→ **Data extract**:
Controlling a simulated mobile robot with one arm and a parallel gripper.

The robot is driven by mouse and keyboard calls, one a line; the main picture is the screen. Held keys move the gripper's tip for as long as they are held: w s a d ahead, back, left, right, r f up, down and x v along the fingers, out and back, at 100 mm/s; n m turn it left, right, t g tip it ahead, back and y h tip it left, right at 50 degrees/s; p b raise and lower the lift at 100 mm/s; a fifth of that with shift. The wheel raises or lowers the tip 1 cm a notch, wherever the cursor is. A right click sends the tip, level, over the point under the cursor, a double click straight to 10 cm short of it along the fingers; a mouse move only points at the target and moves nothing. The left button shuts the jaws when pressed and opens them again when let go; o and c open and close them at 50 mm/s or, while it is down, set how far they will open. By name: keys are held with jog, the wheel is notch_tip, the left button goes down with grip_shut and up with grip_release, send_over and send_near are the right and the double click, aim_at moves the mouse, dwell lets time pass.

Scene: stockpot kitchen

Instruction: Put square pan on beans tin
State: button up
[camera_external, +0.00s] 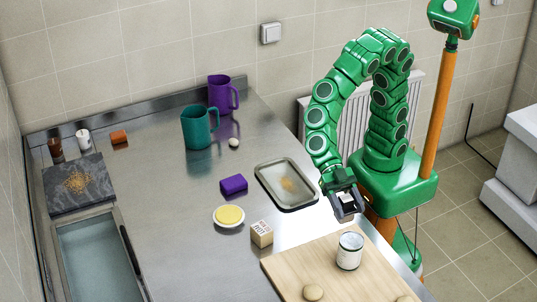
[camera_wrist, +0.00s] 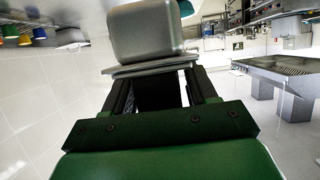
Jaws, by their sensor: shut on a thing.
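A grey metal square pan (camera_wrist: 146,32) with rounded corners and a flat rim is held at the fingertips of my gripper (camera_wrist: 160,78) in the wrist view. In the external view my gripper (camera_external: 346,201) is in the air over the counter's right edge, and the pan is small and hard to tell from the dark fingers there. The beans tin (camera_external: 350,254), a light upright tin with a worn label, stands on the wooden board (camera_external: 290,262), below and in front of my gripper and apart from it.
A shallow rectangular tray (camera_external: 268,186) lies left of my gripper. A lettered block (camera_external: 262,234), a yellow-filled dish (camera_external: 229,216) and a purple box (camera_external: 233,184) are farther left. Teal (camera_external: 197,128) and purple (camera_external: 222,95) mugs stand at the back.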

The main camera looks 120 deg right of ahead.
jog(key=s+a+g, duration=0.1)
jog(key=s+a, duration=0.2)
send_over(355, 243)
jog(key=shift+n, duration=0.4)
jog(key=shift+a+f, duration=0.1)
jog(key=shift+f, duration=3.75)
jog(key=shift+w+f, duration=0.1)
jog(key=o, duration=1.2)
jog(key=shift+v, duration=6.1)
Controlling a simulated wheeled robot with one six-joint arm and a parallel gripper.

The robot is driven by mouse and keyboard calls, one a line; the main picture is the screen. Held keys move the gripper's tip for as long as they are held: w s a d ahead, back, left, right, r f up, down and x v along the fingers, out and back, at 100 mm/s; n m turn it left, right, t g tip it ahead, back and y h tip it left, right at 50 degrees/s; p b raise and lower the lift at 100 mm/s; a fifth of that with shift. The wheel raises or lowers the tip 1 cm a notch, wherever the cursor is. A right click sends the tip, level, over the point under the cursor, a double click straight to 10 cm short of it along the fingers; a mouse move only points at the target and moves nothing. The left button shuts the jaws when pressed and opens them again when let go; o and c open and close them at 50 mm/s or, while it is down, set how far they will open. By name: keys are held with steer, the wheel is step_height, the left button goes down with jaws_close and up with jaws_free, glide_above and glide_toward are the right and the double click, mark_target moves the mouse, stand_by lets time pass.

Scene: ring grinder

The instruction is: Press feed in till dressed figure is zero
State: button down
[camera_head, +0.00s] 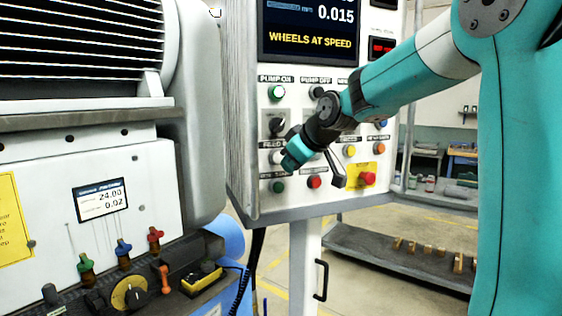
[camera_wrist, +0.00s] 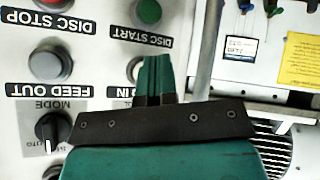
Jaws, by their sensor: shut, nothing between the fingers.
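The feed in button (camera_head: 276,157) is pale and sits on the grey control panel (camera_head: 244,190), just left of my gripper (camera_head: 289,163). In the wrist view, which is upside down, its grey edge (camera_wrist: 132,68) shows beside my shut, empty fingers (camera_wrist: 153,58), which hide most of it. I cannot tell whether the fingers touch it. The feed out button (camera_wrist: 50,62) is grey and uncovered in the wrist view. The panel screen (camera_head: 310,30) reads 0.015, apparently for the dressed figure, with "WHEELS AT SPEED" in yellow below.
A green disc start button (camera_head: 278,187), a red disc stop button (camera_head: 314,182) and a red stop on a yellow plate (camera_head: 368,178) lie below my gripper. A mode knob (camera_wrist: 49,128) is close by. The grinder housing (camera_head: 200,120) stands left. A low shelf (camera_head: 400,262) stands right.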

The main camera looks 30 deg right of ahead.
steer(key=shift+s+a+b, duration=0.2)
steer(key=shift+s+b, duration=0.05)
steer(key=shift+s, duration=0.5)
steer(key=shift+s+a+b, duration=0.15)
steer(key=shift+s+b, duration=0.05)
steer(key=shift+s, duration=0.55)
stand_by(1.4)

==

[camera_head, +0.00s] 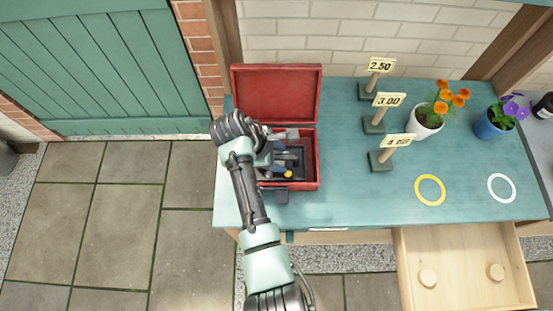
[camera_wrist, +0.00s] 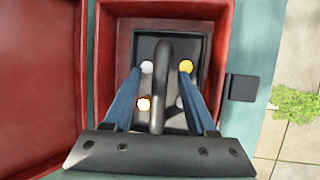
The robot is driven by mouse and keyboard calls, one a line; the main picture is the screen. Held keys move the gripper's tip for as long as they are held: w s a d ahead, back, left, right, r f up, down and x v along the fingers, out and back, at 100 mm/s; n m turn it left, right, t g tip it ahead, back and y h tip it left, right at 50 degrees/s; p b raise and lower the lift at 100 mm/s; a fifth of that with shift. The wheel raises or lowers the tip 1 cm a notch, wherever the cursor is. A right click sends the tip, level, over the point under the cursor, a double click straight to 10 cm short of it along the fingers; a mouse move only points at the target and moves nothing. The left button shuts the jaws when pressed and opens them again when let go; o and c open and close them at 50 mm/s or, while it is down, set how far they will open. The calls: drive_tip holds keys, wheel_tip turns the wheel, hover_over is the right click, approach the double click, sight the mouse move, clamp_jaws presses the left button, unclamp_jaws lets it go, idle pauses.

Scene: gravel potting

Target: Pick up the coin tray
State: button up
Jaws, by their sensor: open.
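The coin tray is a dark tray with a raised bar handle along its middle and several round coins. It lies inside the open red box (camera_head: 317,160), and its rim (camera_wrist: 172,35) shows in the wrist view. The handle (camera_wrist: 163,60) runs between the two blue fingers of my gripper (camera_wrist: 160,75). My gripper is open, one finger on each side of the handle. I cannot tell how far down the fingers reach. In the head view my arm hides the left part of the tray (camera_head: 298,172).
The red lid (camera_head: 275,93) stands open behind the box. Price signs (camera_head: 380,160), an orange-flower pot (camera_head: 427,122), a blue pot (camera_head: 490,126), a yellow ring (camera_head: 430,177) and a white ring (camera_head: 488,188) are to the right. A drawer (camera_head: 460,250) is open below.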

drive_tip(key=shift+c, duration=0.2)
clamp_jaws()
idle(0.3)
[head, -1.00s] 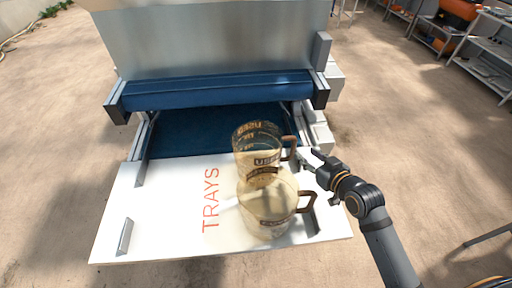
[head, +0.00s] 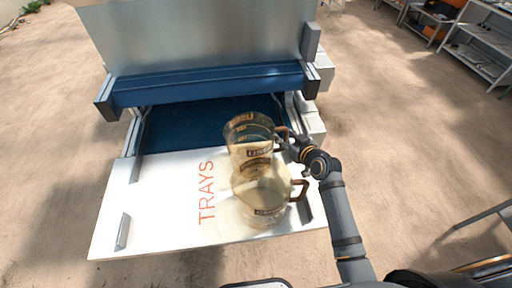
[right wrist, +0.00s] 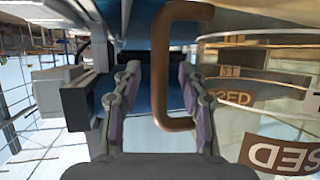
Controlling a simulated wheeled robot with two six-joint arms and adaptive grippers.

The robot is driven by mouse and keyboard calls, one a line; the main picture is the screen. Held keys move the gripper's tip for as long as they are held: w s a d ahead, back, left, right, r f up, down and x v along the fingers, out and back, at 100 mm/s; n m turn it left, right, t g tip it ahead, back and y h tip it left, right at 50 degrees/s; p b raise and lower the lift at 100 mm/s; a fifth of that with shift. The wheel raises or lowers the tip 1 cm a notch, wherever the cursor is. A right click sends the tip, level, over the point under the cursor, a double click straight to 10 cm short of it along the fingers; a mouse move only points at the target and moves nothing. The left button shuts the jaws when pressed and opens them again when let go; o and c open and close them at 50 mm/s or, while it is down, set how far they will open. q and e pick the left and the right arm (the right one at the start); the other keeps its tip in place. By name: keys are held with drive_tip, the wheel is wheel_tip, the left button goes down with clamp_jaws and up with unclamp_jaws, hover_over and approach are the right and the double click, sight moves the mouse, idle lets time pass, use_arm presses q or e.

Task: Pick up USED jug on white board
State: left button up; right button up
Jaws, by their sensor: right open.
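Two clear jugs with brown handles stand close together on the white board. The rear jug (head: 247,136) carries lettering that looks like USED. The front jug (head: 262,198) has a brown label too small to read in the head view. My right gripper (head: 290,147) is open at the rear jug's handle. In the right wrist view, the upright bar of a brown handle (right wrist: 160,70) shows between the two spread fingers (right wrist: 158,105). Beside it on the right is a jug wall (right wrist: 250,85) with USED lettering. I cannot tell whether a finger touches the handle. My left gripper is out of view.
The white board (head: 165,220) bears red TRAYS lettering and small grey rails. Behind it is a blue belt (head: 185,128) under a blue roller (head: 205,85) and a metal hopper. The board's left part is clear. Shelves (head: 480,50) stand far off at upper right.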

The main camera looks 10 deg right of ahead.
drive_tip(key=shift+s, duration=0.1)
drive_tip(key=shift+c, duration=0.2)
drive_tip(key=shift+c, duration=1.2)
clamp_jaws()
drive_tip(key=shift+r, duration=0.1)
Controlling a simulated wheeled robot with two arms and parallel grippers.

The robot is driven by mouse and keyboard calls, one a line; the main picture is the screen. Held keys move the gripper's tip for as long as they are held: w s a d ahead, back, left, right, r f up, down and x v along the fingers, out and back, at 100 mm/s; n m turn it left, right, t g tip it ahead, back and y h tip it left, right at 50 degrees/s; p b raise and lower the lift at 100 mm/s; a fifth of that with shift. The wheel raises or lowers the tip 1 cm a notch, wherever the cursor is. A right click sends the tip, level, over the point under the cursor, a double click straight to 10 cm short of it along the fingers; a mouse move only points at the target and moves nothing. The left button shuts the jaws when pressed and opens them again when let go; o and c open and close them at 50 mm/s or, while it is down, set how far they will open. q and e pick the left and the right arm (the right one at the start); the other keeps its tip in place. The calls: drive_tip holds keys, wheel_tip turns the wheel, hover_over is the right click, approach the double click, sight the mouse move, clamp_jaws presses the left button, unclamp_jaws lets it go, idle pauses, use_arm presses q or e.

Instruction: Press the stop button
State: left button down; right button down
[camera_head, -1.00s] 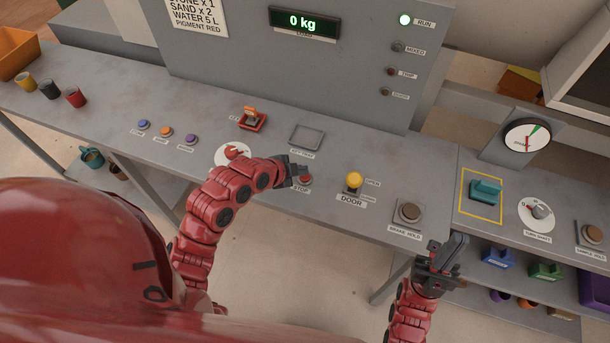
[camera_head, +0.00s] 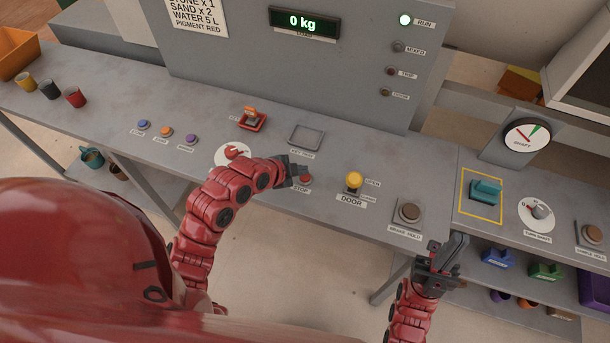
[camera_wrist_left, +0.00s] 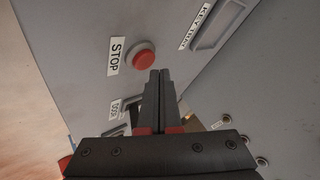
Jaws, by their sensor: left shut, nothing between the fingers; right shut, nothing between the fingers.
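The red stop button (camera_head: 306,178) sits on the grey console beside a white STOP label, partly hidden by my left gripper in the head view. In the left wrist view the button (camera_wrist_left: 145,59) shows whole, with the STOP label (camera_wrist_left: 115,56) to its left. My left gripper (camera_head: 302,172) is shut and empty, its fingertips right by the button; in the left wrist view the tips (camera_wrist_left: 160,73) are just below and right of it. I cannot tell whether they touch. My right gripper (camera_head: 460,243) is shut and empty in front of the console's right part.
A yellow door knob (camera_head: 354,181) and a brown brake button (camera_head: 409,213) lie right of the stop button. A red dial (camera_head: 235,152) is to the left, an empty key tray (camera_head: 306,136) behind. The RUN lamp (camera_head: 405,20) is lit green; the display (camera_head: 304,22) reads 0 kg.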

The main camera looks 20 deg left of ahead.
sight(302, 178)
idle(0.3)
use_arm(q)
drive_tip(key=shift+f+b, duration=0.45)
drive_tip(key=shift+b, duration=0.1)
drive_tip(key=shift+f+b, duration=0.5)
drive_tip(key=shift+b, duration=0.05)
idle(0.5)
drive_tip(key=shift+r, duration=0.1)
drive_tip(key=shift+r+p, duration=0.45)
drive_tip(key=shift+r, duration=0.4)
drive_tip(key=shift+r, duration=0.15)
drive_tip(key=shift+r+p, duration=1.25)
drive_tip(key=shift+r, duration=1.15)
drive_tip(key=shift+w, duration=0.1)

→ **What you will do**: Give again the lines from "Instruction: Press the stop button" to "[camera_wrist_left, +0.00s]" exactly, both of those lines included, and do not include any pictures.

→ **Full answer**:
Instruction: Press the stop button
State: left button down; right button down
[camera_head, -1.00s] 
[camera_head, +0.00s] 
[camera_wrist_left, +0.00s] 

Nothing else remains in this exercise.